Set your kids up for success
Working from home and a parent? You’re the real MVPs! It can be hard for kids at home to fully understand the concept of “working from home,” and it can be even more difficult to try and get into a creative mindset (and get any work done) when you’re constantly checking in on them. So, we came up with a few ideas to help you and your children find a nice balance of work and play:
Drew K., Remote Happiness Engineer
Try to keep to a schedule! I have easy activities that don’t take a ton of focused attention from me, but still provide my kid the engagement and attention he needs and craves. So, when I get a ‘hey Daddy I need x, y, z’, I happily redirect his attention to our pre-planned activities, and use the thing he asked me for as a reward upon completing the activity.

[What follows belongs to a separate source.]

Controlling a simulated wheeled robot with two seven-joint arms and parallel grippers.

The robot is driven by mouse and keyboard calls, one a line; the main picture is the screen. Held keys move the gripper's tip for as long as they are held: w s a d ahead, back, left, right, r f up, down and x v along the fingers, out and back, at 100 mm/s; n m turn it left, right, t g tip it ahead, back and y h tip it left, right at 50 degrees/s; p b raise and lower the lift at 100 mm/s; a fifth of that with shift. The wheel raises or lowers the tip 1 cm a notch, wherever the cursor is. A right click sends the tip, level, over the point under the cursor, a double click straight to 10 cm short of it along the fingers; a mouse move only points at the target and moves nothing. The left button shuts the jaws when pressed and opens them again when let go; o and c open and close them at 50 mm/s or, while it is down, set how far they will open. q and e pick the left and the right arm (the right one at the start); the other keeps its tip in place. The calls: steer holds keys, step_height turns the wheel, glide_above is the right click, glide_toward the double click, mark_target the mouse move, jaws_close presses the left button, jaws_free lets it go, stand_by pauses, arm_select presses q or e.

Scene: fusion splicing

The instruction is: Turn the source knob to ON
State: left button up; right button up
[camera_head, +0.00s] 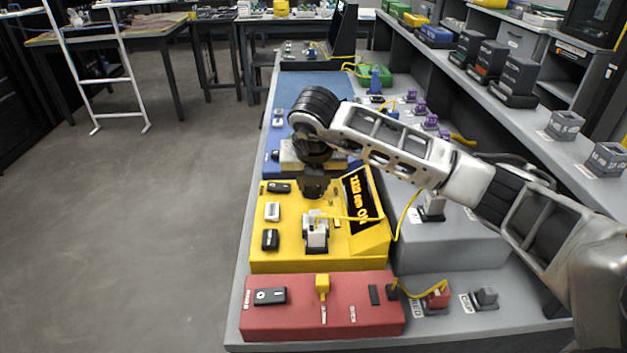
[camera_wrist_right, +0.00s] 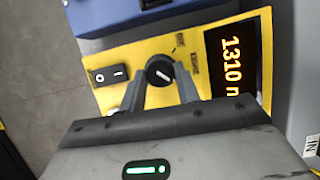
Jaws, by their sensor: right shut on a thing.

John H., Platform Engineer
It really helps to have a dedicated space, with a door. I’ve got three kids and we homeschool, so they are always around. But I’ve been doing it their whole lives, so aside from some frequent, gentle reminders, they know to leave me when I’m in my workspace.
Bonus: A few must-have items our team members couldn’t live without:
Sometimes convenience is key and it may be worth treating yourself if you think it’ll help you do your best work! Here are a few items that quite a few of our remote employees said they couldn’t live without:
- External keyboard.
- Apple Watch (or something that reminds you to stand up/move around).
- An extra monitor (or use your iPad as a second display screen).
- Noise canceling headphones.
- A new webcam if your laptop isn’t getting the job done.
- Software and applications:
There you have it, just a few of our favorite ways to remain productive while working remotely! It may take some trial and error to find out how you do your best work in a remote environment, but if you follow these tips we think you’ll be creating amazing work from the comfort of your own home in no time.